>> START
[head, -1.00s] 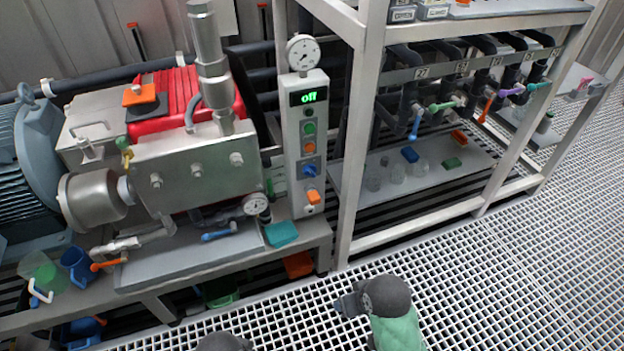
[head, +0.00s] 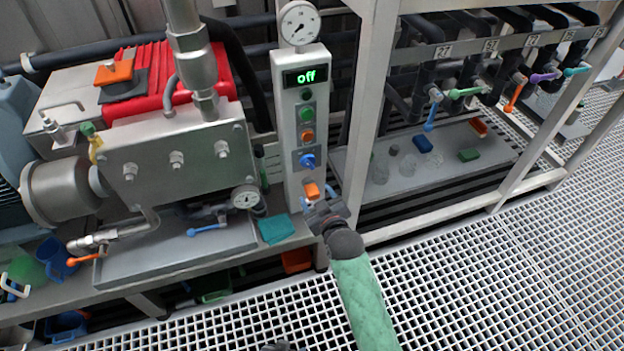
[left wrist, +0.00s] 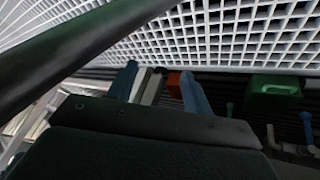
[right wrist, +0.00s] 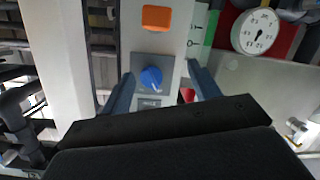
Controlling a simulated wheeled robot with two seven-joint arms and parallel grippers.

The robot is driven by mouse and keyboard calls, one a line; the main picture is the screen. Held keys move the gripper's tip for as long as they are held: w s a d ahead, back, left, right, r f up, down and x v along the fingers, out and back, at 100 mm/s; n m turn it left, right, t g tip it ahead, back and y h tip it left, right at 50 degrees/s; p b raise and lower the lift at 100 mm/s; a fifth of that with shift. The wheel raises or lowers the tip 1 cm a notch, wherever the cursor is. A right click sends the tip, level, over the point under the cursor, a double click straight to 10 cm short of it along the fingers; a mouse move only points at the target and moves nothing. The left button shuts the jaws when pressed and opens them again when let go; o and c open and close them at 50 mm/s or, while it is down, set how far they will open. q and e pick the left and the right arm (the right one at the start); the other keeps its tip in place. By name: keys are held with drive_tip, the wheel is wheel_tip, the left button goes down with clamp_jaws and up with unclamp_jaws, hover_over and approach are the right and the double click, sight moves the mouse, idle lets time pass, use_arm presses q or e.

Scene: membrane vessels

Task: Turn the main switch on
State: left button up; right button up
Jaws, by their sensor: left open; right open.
>> END
Every line of text is to be repeated exactly; pictures are left out.

[head, -1.00s] 
[head, +0.00s] 
[left wrist, +0.00s] 
[right wrist, +0.00s] 
Controlling a simulated wheeled robot with two seven-joint arms and parallel grippers.

The robot is driven by mouse and keyboard calls, one a line; the main picture is the screen. Held keys move the gripper's tip for as long as they are held: w s a d ahead, back, left, right, r f up, down and x v along the fingers, out and back, at 100 mm/s; n m turn it left, right, t g tip it ahead, back and y h tip it left, right at 50 degrees/s; p b raise and lower the lift at 100 mm/s; a fifth of that with shift. The wheel raises or lowers the tip 1 cm a notch, wherever the cursor is. A right click sends the tip, level, over the point under the cursor, a double click straight to 10 cm short of it along the fingers; a mouse move only points at the target and moves nothing. The left button shuts the jaws when pressed and opens them again when let go; o and c open and close them at 50 mm/s or, while it is down, set how far they will open. q and e pick the left and the right arm (the right one at the start); the other keeps its tip in place. By name: keys are held with drive_tip, the wheel is wheel_tip, the left button goes down with clamp_jaws and up with unclamp_jaws, hover_over and approach are the right and the double click, sight moves the mouse, idle lets time pass, use_arm presses q or e.

Scene: membrane vessels

Task: Turn the main switch on
State: left button up; right button up
Jaws, by their sensor: left open; right open.

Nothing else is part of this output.